EU Common Agricultural Policy is still distorting the market

Albert-Jan Maat, President of the Dutch farmers' union LTO, argues that 'bashing' the European Union's Common Agricultural Policy (CAP) as the source of inequality and hunger in the world makes little sense.(1) Maat praises the CAP's increasingly open character, but in my opinion things are somewhat more complex than that.

by Eric Smaling

The CAP continues, in 2008, to distort the market, but against this must be set the European initiative Everything but Arms (EBA), which extends (almost) free access to the European market to the least developed countries. Since 1st January we can add to this the Economic Partnership Agreements (EPAs), a hotchpotch of binding trade agreements. Case-by-case analysis of the effects of these instruments on hunger and inequality gives no clear picture. Africa, however, lags behind the rest. The import into Europe of products from Africa amounts to just a few percentage points of total imports. In other words, our open markets have not produced much of a response from African suppliers. Rising powers such as Brazil, China and India enjoy advantages of scale: a single policy for a huge acreage, a large population and therefore also a large internal market.

Often the whole agricultural chain is well organised. In soya-producing areas of South America, for example, business activity in the smaller towns is wholly at the service of the sector, including delivery, storage and transport. In South America only two countries are landlocked, in Africa fifteen. A large part of Asia has, thanks to the Green Revolution, torn itself out of hunger and poverty. It was helped in this by the Himalayas, the source of seven enormous rivers.

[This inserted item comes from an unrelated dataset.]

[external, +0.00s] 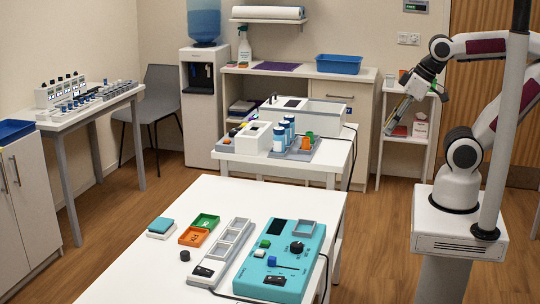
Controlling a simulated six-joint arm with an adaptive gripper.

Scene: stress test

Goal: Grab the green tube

These are just a few demonstrable reasons why Africa is lagging behind Asia and South America, and they can lead to only one conclusion: that in Africa investment must be directed towards regional market development, in roads and railways, in seed for sowing and in soil fertility, and in improving the coordination of supply and demand between town and countryside. The regional economic blocs in Africa are of sufficient extent for this, both in hectares and in population numbers. What these regional organisations need is their own CAP, including market protection. The elimination of mutual tariff walls would ideally then go hand in hand with a growing agricultural sector. Who is better placed to help them to this than the European Union, possibly in combination with the African Development Bank? My hope is that the Ministers for Agriculture and for Development Cooperation will quickly put this at the top of the Brussels agenda.

Eric Smaling is Professor of Sustainable Agriculture at the Enschede/Wageningen Technical University and sits for the SP in the Senate.

This article was originally published in the daily newspaper Financieele Dagblad on 25th July 2008.

(1) Maat's article appeared in Financieele Dagblad on 17th July.